18 de septiembre, 1888 ... Tis murderous Crime - The Nemesis of Neglect!: Hyde segó con un preciso modus necandi la pobreza de la fatua Inglaterra victoriana hasta sus órganos más recónditos, tomando prestados de su socio y alter ego ciertos conocimientos anatómicos (los colores de las líneas de pobreza en el East End los puso, un año después, Charles Booth en el primer volumen de Life and Labour of the People. Las cifras del socialismo limitado que tratara de sofocar revueltas con pensiones de jubilación): un corte limpio de lado a lado de la garganta, y ya el negro de la indigencia extrema. De la cavidad abdominal abierta y eviscerada emana el azul oscuro que desciende por debajo del umbral de pobreza. El útero extraído de su nicho o el hígado abandonado a los pies segregan el azul tenue de hogares sustentados en sueldos mezquinos de 20 chelines menos que en los telares de Manchester.
La soledad y el alcoholismo de mujeres que no siempre pudieron sufragar un lecho en que pasar la noche, ni siquiera en una doss – house de Whitechapel o Spitalfields, anidan en un saco pericárdico vacío. La asimetría del núcleo del miedo en narración enmarcada, los vértices del irregular pentágono trazan el mapa canónico del horror y la miseria, pues en los setenta y un días de distancia entre un cuerpo apuñalado en su zona genital y otro aún más atrozmente mutilado se hacina toda la miseria que cabe en una época, el horror que condensan en su elipsis dos manos fantasmales que se inclinan a lo monstruoso, menos la mitad de un riñón, quizá devorado en el infierno, y el corazón entero de Mary Jane Kelly, latiendo, desacompasado, fuera del pecho amputado, cubierto por una densa faja de nubes negras sobre una tranquila corriente que conducía a los confines de un mundo, como si fuera el mismísimo corazón de las tinieblas.
Sobrepoblación, escasez de empleo, disturbios, antisemitismo, proliferación de la violencia en un deprimido ambiente metropolitano (62 burdeles: el reducto de hipocresía victoriana tras el domingo sangriento) y unas manos indescifradas, alejándose una de otra como dos animales feroces aplicados simultáneamente a la penumbra en distantes rincones para dibujar el pasadizo entre dos siglos, los ángulos de un obsceno paréntesis que sirve de fosa o de cloaca para drenar las aguas estigiales a un mundo agostado y de saco amniótico a un mundo gestante que romperá espontáneamente su membrana con alambre de espino.
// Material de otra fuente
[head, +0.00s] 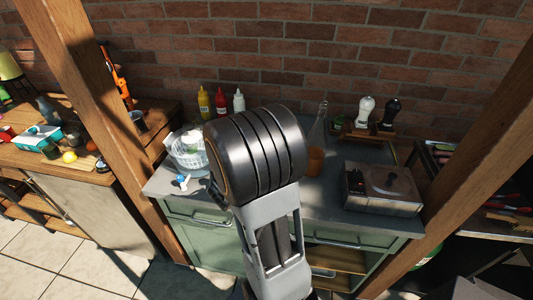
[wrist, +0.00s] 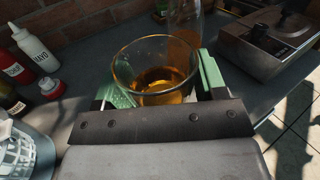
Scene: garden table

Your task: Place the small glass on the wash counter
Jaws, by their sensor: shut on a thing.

Los cuerpos sin entrañas jamás enferman y Hyde no es único en el género humano, porque ni siquiera él está hecho sólo de mal. La morfología del mal es difusa, relieves aplastados en la mística de la transgresión y señales de avance de la nada temiendo los ámbitos de angustia que retienen al hombre en la opacidad de su sed y en la armonía acumulada de sus desamparos: dos semblantes separados por el tiempo intermitente de la redención que procuran los lapsos de inocencia de horror a horror.
A través de envolturas semánticas, una orgía de matruskas, una antífona de planos sobrepuestos y contraplanos simbióticos que empujan a las voces hacia fuera y hacia dentro expulsando el significado a la periferia, a través de escenarios alegóricos en los que las coordenadas espaciales se desploman, hundiéndose en el subtexto, y las descripciones se desdoblan en sinestesias, rodeado de cabezas empaladas en el jardín de León Rom, el siglo vierte su último año.
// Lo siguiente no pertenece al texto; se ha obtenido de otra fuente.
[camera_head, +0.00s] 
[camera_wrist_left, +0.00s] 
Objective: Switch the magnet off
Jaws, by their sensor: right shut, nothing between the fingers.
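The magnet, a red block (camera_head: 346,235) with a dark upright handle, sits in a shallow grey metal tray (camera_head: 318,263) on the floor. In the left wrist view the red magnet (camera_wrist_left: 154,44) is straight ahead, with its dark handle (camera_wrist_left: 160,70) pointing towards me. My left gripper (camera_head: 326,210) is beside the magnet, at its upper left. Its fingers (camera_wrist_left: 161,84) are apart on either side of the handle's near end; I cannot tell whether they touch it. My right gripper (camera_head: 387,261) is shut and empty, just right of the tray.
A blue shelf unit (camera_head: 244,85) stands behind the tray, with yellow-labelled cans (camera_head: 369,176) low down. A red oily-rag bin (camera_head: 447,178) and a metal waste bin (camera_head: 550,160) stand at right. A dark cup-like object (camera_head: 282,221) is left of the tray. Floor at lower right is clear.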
Sin duda, una inercia ciega impulsa al mundo, la sintaxis caótica del tiempo consumado, pero esa inercia no garantiza que lo que queda atrás haya sido superado, sólo relegado o abolido, a menudo con un dudoso criterio de economía que depara pérdidas irreparables.
En lugar de repudiar lo que viene del XIX como algo seco o ajado, una herencia fatigosa, esa tendencia tan actual a despreciar a ultranza, por desfasada, cualquier solución de pasado, debiera emplearse como espejo, a riesgo de no complacernos algunos de sus reflejos, o precisamente por eso.